I assume that a word must not be surrounded by anything other than possibly a _ or a word boundary, on either side. For that one can use lookarounds

A test program

use warnings;
use strict;
use feature 'say';

my @words_to_replace = qw(one ones thing nothing clean);
my %replacement = map { $_ => 'NEW.'.$_ } @words_to_replace;

my $re_word = join '|', @words_to_replace;  # no quotemeta; only [a-zA-Z]

my @test = qw(noone ones_ athing _thing nothing. _nothing_ clean);

for (@test) {
    printf "For %-12s: ", "|$_|";

    if ( s{ (?<! [^_\W]) ($re_word) (?! [^_\W]) }{$replacement{$1}}x ) {
        say "mathced |$1|, now have |$_|";
    }
    else { say '' }
}

I make up a replacement for each word by appending NEW. to it. Prints as expected.

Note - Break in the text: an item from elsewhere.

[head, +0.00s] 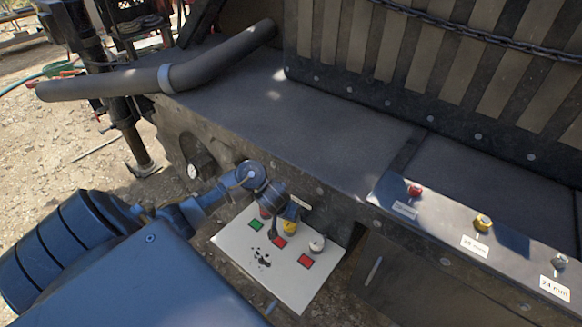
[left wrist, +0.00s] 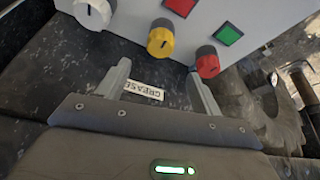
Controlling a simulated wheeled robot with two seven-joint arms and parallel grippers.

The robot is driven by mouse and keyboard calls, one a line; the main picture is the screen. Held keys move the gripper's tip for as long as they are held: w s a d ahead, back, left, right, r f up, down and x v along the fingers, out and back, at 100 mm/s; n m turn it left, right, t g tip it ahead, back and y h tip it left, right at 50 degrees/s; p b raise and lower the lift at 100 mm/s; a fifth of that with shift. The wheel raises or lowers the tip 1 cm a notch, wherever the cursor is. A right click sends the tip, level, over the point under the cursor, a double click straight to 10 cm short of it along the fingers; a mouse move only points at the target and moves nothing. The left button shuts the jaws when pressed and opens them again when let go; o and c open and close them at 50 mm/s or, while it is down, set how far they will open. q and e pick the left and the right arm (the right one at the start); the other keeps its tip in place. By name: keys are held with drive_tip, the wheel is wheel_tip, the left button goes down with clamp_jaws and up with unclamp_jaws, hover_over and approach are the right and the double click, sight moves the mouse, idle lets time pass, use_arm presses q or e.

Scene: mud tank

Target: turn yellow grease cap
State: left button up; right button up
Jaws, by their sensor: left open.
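A white control panel (head: 235,245) carries a row of knobs: red (head: 265,212), yellow (head: 290,228) and white (head: 316,244). My left gripper (left wrist: 158,72) is open and empty. In the left wrist view its fingertips are apart, either side of the yellow cap's line and just short of it. In the head view the gripper (head: 286,212) partly hides the knobs. My right gripper is not in view.
Red and green buttons sit beside the knobs. A ledge at right holds a second yellow cap (head: 483,222), a red one (head: 415,190) and a grey one (head: 559,262).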

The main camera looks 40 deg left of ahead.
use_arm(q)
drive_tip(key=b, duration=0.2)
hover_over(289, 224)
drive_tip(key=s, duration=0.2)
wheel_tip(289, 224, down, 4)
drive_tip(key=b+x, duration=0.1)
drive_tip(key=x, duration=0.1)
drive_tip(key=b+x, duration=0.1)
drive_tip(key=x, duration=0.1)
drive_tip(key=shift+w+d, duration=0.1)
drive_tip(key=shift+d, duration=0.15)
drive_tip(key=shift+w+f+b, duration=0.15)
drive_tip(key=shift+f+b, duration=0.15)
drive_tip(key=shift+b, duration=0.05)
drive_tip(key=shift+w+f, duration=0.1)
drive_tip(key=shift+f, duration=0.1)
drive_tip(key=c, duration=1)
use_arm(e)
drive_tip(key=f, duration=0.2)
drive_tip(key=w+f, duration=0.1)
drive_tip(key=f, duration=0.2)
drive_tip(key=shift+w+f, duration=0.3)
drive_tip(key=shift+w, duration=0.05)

The lookarounds specify that a word must not be surrounded by anything other than _ or \W (character word boundary). That nasty triple negation there (not anything that is not not-word-boundary character) is a way to also account for a zero-width anchor in a lookaround.


The alternation built with ("thousands" of) words can be a problem for regex if the obtained pattern is longer than some 32k or so characters. If your lists are indeed so long that $re_word's length exceeds this number, perhaps the most economical way is to break the list up into multiple ones that are small enough, and do the above for each. (Trying to match and replace one word at a time will be much slower.)

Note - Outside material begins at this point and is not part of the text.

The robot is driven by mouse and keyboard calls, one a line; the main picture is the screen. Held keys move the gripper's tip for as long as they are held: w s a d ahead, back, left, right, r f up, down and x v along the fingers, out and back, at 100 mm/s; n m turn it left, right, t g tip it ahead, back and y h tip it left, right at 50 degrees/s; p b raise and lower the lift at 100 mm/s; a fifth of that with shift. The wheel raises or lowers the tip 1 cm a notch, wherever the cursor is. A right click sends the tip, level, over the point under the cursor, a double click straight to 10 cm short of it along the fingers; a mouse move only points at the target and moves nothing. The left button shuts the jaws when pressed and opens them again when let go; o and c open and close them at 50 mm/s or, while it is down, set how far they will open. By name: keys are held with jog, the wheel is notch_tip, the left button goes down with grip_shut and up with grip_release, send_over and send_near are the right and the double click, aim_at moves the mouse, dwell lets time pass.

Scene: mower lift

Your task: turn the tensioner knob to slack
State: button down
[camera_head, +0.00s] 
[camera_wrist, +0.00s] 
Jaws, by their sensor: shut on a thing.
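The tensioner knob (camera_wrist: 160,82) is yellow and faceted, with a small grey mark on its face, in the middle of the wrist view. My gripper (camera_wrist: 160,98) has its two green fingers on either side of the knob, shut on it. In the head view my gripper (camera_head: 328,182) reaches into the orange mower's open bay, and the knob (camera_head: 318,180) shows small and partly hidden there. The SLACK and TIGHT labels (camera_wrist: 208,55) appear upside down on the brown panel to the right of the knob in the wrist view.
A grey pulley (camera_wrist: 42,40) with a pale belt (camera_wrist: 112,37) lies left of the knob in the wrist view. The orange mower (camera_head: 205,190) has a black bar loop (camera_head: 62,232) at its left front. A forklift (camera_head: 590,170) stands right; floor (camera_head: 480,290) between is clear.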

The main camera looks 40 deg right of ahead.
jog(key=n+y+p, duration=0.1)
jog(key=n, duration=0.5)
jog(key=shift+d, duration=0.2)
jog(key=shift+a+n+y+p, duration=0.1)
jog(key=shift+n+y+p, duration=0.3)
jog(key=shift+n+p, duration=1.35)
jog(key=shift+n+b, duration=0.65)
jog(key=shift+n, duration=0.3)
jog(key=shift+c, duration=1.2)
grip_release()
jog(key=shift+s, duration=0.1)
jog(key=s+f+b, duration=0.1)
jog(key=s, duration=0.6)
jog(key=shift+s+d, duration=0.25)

The original response (believing that we need match [a-zA-Z] with only possible _ around)

One way is to use POSIX character classes, where [[:alpha:]] matches [a-zA-Z]

It isn't clear to me what a replacement for a generic word is, but once it's given

s/([[:alpha:]]+)/$replacement/;

Another way is to form a pattern just as you like it and use that

my $re_char = qr/[a-zA-Z]/;

s/($re_char+)/$replacement/;

Please clarify how that replacement should work (other than foo-bar language).

If the replacement itself doesn't matter but it need be done only when the matched word is possibly surrounded on either side only by _ then one can use lookarounds to exclude any character other than _

m/(?<! [^_] )( [[:alpha:]]+ ) (?! [^_]) /x;

(Edit—   To add word boundary use [^_\W] instead. See the first part)

A test program

use warnings;
use strict;
use feature 'say';

my @words = qw(_before _. after_ _both_ none .ahem nah/);

for (@words) { 
    printf "%-8s:\t", $_; 
    if ( m/(?<! [^_] )( [[:alpha:]]+ ) (?! [^_]) /x ) { 
        say $1; 
    }   
    else { say "... no match" }
} 

This matches words ([a-zA-Z]) with underscore on each or both sides, or nothing around them, but not the ones with other characters around (. and /).

(Edit—   To allow for a word-boundary along with _ use [^_\W]. See the first part)

0
ikegami On

You want to exclude a lot more than underscores. \w matches 29,511 characters, a tad more than the 53 you think it matches.

You can use

my %repl = ( FOO => "BAR" );
s{[a-zA-Z]+}{ $repl{$&} // $& }eg

or

s/(?<![a-zA-Z])FOO(?![a-zA-Z])/BAR/g

An explanation of the latter follows, and answers to the title questions follows that.


\b

is equivalent to

(?: (?<!\w)(?=\w)   # At the beginning of a word
|   (?<=\w)(?!\w)   # At the end of a word
)

We want to replace \w with [a-zA-Z].

(?: (?<![a-zA-Z])(?=[a-zA-Z])
|   (?<=[a-zA-Z])(?![a-zA-Z])
)

So

\bFOO\b

would get replaced with

(?: (?<![a-zA-Z])(?=[a-zA-Z])
|   (?<=[a-zA-Z])(?![a-zA-Z])
)
FOO
(?: (?<![a-zA-Z])(?=[a-zA-Z])
|   (?<=[a-zA-Z])(?![a-zA-Z])
)

Yikes! Thankfully, because we know FOO both starts and end with a character that matches [a-zA-Z], this can be simplified!

(?<![a-zA-Z])FOO(?![a-zA-Z])

Modifying \w to Exclude Underscore

You can use

[^\W_]    # \w is equivalent to [^\W]

or

(?[ \w - [_] ])   # Experimental

Modifying \b to Exclude Underscore

You can use (?<![^\W_])FOO(?![^\W_]) instead of \bFOO\b as explained above.